Exercise description:
Nothing but the lines from the one with "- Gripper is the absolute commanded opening" to the final line should be returned, each exactly as it appears.
====== Collected data ======
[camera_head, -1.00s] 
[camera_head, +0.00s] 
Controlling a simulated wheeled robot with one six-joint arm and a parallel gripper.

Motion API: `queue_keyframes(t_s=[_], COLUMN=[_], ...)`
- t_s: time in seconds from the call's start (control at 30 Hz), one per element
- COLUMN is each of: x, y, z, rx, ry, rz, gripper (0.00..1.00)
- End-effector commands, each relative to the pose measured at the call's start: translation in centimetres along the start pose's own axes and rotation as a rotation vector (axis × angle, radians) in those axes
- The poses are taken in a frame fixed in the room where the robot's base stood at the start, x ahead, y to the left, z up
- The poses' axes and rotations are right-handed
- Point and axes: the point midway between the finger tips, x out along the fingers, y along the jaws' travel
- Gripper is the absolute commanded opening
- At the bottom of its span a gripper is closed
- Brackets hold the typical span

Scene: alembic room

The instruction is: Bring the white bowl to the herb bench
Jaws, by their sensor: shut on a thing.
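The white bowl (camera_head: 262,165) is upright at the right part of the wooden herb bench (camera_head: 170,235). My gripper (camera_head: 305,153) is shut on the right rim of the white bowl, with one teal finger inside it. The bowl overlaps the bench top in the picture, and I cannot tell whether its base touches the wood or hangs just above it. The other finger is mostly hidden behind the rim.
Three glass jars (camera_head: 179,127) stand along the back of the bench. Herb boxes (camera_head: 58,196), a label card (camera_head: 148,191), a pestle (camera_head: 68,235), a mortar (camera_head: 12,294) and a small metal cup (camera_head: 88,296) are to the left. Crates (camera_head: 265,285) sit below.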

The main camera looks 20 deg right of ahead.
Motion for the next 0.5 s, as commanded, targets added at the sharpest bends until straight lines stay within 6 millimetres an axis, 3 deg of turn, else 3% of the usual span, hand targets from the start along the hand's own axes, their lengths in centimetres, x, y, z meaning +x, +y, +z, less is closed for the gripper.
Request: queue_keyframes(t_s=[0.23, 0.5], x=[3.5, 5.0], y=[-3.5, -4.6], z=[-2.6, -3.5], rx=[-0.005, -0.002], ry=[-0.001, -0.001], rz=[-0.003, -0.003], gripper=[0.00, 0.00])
======
Task solution:
- Gripper is the absolute commanded opening
- At the bottom of its span a gripper is closed
- Brackets hold the typical span

Scene: alembic room

The instruction is: Bring the white bowl to the herb bench
Jaws, by their sensor: shut on a thing.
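The white bowl (camera_head: 262,165) is upright at the right part of the wooden herb bench (camera_head: 170,235). My gripper (camera_head: 305,153) is shut on the right rim of the white bowl, with one teal finger inside it. The bowl overlaps the bench top in the picture, and I cannot tell whether its base touches the wood or hangs just above it. The other finger is mostly hidden behind the rim.
Three glass jars (camera_head: 179,127) stand along the back of the bench. Herb boxes (camera_head: 58,196), a label card (camera_head: 148,191), a pestle (camera_head: 68,235), a mortar (camera_head: 12,294) and a small metal cup (camera_head: 88,296) are to the left. Crates (camera_head: 265,285) sit below.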

The main camera looks 20 deg right of ahead.
Motion for the next 0.5 s, as commanded, targets added at the sharpest bends until straight lines stay within 6 millimetres an axis, 3 deg of turn, else 3% of the usual span, hand targets from the start along the hand's own axes, their lengths in centimetres, x, y, z meaning +x, +y, +z, less is closed for the gripper.
Request: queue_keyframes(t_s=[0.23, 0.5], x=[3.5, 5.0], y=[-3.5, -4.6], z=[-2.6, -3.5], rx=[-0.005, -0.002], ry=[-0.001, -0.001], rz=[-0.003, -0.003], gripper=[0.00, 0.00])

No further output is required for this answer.